What is asked:
Copy nothing but the text: reproduce each line of the listing exactly and leave the pictures out.

Input material:

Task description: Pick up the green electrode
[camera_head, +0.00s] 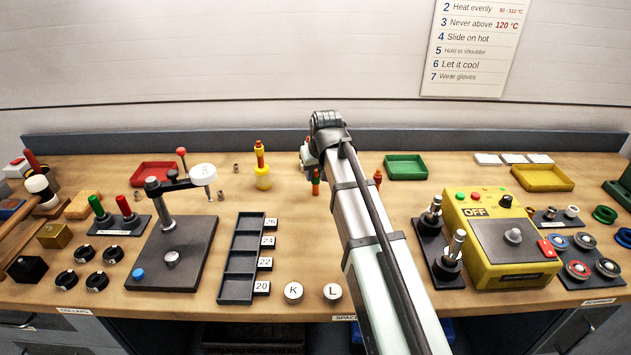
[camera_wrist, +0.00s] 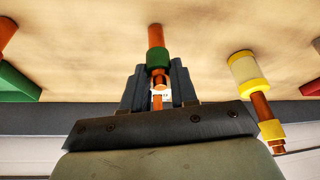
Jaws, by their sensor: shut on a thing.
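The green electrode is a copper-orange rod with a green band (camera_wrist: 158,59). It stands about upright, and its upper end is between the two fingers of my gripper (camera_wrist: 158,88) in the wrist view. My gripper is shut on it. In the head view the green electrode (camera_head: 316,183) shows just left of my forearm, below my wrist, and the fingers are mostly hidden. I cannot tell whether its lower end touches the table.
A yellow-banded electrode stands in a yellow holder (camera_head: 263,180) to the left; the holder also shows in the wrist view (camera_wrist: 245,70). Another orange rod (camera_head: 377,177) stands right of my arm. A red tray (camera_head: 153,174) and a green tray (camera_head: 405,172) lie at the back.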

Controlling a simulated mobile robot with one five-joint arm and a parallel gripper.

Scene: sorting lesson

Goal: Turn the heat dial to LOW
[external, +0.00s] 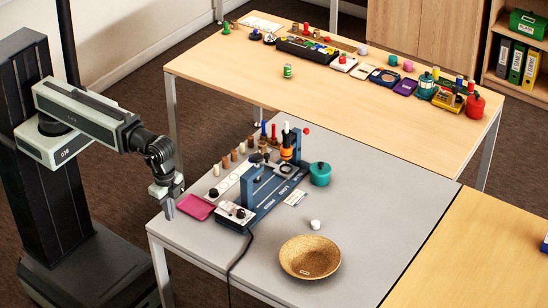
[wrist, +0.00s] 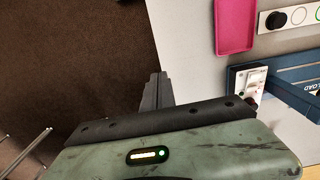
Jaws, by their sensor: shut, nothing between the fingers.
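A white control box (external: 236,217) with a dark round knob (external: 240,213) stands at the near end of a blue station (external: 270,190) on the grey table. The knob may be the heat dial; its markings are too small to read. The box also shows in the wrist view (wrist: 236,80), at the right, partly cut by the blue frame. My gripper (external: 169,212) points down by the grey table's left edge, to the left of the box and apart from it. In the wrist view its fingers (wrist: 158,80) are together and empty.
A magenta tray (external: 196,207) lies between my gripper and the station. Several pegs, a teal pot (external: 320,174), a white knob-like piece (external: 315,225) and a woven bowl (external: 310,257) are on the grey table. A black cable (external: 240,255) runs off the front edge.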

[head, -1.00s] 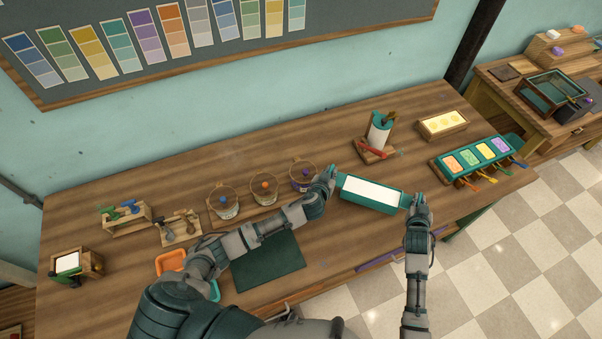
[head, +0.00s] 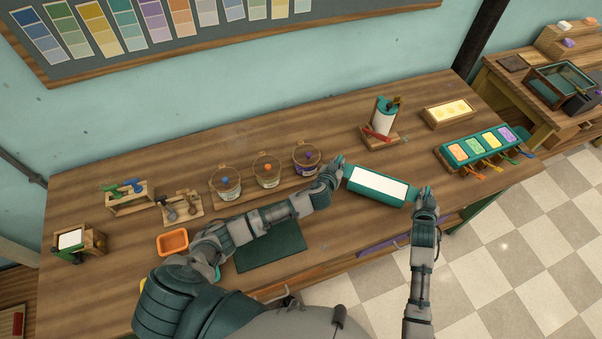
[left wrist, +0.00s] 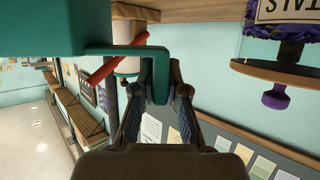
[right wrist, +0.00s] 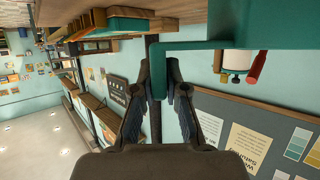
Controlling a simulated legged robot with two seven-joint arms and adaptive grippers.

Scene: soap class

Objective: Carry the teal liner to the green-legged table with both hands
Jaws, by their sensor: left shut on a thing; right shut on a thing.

Exercise output:
Task description: Pick up the green electrode
[camera_head, +0.00s] 
[camera_wrist, +0.00s] 
Jaws, by their sensor: shut on a thing.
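The green electrode is a copper-orange rod with a green band (camera_wrist: 158,59). It stands about upright, and its upper end is between the two fingers of my gripper (camera_wrist: 158,88) in the wrist view. My gripper is shut on it. In the head view the green electrode (camera_head: 316,183) shows just left of my forearm, below my wrist, and the fingers are mostly hidden. I cannot tell whether its lower end touches the table.
A yellow-banded electrode stands in a yellow holder (camera_head: 263,180) to the left; the holder also shows in the wrist view (camera_wrist: 245,70). Another orange rod (camera_head: 377,177) stands right of my arm. A red tray (camera_head: 153,174) and a green tray (camera_head: 405,172) lie at the back.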

Controlling a simulated mobile robot with one five-joint arm and a parallel gripper.

Scene: sorting lesson

Goal: Turn the heat dial to LOW
[external, +0.00s] 
[wrist, +0.00s] 
Jaws, by their sensor: shut, nothing between the fingers.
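A white control box (external: 236,217) with a dark round knob (external: 240,213) stands at the near end of a blue station (external: 270,190) on the grey table. The knob may be the heat dial; its markings are too small to read. The box also shows in the wrist view (wrist: 236,80), at the right, partly cut by the blue frame. My gripper (external: 169,212) points down by the grey table's left edge, to the left of the box and apart from it. In the wrist view its fingers (wrist: 158,80) are together and empty.
A magenta tray (external: 196,207) lies between my gripper and the station. Several pegs, a teal pot (external: 320,174), a white knob-like piece (external: 315,225) and a woven bowl (external: 310,257) are on the grey table. A black cable (external: 240,255) runs off the front edge.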

[head, -1.00s] 
[head, +0.00s] 
[left wrist, +0.00s] 
[right wrist, +0.00s] 
Controlling a simulated legged robot with two seven-joint arms and adaptive grippers.

Scene: soap class

Objective: Carry the teal liner to the green-legged table with both hands
Jaws, by their sensor: left shut on a thing; right shut on a thing.

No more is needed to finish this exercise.